Lawyers for civil plaintiffs requested the addition of presidential candidate Ahmed Shafiq’s name to the list of primary suspects in the infamous 2 February 2011 ‘Battle of the Camel,’ which occurred at the height of last year’s Tahir Square uprising and left several dead and hundreds injured. The incident took place when Shafiq was serving as ousted president Hosni Mubarak's last prime minister.
During a television interview last week, Shafiq charged the Muslim Brotherhood – whose candidate, Mohamed Morsi, will face Shafiq in a hotly-contested presidential runoff this week – with having played a role in the attacks, which featured camels and horses, against demonstrators in Cairo's Tahrir Square.
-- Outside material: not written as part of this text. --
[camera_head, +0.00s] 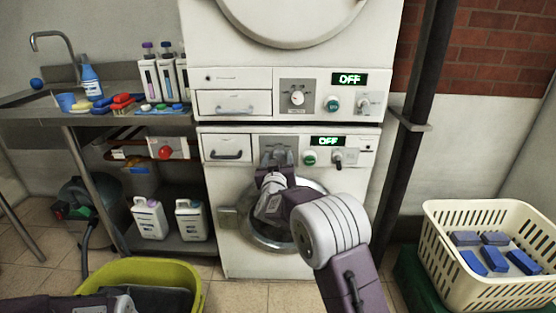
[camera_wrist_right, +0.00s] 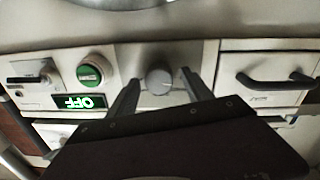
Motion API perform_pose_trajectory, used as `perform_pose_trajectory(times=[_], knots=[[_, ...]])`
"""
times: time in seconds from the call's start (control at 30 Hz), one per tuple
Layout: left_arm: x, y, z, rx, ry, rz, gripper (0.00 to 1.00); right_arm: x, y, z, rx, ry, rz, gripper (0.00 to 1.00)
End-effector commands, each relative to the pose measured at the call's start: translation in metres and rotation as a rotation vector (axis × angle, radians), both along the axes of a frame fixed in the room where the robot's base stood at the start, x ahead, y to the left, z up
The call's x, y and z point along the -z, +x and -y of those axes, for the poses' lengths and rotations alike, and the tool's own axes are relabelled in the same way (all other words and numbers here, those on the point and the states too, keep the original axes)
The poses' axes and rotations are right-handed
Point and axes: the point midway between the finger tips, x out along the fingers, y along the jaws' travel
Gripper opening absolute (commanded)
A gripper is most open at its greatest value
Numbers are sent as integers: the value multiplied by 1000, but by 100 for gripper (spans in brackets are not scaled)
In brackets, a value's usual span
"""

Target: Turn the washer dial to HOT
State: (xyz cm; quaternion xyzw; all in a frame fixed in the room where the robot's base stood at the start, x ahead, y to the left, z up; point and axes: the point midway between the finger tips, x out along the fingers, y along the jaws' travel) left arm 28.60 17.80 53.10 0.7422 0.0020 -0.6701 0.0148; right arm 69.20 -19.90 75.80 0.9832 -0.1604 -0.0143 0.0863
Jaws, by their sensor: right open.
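The lower machine (camera_head: 228,178) is a white front loader, and its display (camera_head: 328,142) reads OFF. Its dial (camera_wrist_right: 158,80) is a round grey knob, seen upside down in the right wrist view with the display (camera_wrist_right: 80,102). My right gripper (camera_head: 278,158) is in front of the lower control panel and hides the dial in the head view. In the wrist view its open fingers (camera_wrist_right: 160,88) stand on either side of the knob, with gaps visible. The dial's setting is not readable. Part of my left arm shows at the bottom left edge; its jaws cannot be made out.
A similar upper machine (camera_head: 235,75) has its own dial (camera_head: 297,97) and OFF display (camera_head: 349,79). A green button (camera_head: 310,158) and a small switch (camera_head: 338,157) sit right of my gripper.

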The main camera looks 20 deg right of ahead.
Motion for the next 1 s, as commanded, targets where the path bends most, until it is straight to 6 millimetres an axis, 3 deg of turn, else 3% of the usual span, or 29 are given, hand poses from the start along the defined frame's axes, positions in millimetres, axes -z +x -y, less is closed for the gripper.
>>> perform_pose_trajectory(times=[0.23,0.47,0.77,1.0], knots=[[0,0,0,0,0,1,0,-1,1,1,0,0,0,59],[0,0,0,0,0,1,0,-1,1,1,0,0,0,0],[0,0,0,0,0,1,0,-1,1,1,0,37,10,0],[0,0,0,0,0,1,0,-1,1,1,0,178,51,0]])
Ahmed Maher of the April 6 Youth Movement said in a statement on Saturday that Shafiq’s "lies" were being propagated in order to "falsify history" and increase Shafiq's electoral chances by smearing his political rivals.
Shafiq will face Morsi, head of the Brotherhood's Freedom and Justice Party (FJP), in a runoff vote slated for 16 and 17 June. The two men came in second and first respectively in a first-round vote late last month.
Meanwhile, Egypt’s Supreme Constitutional Court on 14 June is set to hear appeals regarding the Political Disenfranchisement Law and the Parliamentary Elections Law, which could lead to Shafiq’s disqualification from the presidential race.